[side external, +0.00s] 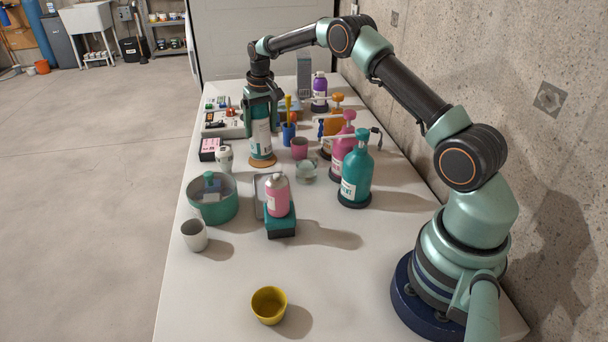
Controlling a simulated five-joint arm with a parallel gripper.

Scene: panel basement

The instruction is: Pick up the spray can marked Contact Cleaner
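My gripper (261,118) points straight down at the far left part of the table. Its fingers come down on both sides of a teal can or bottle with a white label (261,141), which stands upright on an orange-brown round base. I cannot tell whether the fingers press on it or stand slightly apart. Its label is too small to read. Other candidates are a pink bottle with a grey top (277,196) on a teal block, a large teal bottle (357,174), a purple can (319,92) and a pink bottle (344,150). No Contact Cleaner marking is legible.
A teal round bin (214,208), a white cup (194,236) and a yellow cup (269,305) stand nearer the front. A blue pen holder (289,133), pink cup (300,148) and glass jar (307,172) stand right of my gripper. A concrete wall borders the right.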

▸ STATED TASK: Please repeat exactly the data above from its first line to the line that contains "Scene: panel basement", inclusive, and leave every picture out.

▸ CORRECT ANSWER:
[side external, +0.00s] 
Controlling a simulated five-joint arm with a parallel gripper.

Scene: panel basement

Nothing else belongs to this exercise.